Assessing Shi'ite Militias in Iraq

The rise of the Shi‘ite militias has complicated if not undercut American policy from the 2003 occupation of Iraq to the present. Shortly before U.S.-led forces invaded Iraq, then-National Security Council official Zalmay Khalilzad and State Department official Ryan Crocker (both future ambassadors to Iraq) met with Iran’s UN Ambassador Mohammad Javad Zarif (now foreign minister) in Geneva. Zarif promised non-interference: there would be no direct Iranian intervention, nor would Iran allow the militias which its Islamic Revolutionary Guard Corps (IRGC) trained to interfere.

Zarif, of course, either lied or was powerless to prevent the IRGC from acting autonomously (it is ironic, therefore, that President Obama and Secretary of State John Kerry are so willing to trust Zarif despite his previous refusal to uphold diplomatic agreements).

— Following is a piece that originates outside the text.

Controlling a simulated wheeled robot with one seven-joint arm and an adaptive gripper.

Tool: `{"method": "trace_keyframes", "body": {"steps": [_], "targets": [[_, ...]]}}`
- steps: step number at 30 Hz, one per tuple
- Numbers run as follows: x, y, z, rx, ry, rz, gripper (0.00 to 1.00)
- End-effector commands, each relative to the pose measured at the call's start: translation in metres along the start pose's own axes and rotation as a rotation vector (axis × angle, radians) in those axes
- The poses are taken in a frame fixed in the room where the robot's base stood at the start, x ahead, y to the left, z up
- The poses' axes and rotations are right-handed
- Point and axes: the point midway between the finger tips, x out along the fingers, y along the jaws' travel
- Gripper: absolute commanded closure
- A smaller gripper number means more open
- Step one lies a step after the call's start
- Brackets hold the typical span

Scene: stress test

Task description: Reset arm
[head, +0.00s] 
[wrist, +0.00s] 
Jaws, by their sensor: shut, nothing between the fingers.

Even Iranian journalists remarked about how quickly the IRGC inserted itself and militias like the Badr Corps into Iraq. Meanwhile, for all the chatter about why Washington policymakers erred by working with Iraqi politicians who had spent some time in exile, the most powerful insider, firebrand cleric Muqtada al-Sadr, sought power by leveraging a militia equally anti-American, violent toward other Iraqis, and engaged in criminal enterprise.